### Robot state and action records

--------

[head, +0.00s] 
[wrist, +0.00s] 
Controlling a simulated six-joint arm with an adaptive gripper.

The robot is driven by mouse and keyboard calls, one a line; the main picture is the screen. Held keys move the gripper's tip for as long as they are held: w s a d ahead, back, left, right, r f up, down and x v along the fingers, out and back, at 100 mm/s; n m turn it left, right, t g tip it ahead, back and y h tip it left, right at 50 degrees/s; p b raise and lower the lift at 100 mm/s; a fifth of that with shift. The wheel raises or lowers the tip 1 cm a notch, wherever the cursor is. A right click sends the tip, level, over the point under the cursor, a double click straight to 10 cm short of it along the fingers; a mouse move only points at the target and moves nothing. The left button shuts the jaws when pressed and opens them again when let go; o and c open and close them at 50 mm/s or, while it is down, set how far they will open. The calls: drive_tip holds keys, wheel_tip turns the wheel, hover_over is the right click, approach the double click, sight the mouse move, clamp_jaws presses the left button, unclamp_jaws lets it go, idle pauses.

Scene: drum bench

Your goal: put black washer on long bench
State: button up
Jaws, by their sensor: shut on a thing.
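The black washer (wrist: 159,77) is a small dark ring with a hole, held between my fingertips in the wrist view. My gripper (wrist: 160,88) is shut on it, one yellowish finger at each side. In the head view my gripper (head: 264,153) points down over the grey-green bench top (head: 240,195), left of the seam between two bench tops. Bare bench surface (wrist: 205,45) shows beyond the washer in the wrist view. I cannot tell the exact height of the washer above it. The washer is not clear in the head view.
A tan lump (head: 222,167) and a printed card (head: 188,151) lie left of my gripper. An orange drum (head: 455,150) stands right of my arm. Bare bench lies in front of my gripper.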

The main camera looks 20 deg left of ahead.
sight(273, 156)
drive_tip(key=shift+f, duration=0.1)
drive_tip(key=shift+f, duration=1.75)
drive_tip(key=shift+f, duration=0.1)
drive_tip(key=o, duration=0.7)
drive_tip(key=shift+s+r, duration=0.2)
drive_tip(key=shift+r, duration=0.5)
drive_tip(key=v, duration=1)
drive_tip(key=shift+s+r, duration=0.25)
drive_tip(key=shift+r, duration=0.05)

--------

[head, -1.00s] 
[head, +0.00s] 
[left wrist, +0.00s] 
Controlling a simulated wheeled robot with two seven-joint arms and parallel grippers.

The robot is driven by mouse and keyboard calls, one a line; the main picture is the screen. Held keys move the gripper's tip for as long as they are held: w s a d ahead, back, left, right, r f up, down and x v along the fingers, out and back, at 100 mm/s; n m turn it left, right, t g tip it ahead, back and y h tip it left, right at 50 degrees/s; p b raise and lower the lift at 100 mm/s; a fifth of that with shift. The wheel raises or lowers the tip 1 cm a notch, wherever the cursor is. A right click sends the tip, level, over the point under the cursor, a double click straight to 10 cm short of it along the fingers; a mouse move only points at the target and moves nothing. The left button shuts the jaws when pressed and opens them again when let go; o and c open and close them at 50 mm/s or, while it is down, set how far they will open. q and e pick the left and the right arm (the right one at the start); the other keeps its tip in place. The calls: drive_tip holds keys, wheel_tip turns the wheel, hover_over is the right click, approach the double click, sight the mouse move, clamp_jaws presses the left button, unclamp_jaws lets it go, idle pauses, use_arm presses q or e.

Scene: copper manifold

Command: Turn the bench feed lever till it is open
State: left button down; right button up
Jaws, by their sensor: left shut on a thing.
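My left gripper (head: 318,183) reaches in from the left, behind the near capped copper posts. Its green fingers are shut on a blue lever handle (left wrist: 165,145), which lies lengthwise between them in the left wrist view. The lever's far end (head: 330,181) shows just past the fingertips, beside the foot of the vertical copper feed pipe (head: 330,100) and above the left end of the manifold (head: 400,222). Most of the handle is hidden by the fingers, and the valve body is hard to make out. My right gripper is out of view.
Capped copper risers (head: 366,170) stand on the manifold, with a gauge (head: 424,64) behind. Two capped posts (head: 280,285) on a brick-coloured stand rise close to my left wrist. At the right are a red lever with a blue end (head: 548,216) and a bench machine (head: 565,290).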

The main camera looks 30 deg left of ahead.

--------

### INSTRUCTIONS FOR THE TASK
From the records above, quote only the lines running from the line with "[left wrist, +0.00s]" to the line with "Controlling a simulated wheeled", both lines included.

### EXPECTED ANSWER
[left wrist, +0.00s] 
Controlling a simulated wheeled robot with two seven-joint arms and parallel grippers.

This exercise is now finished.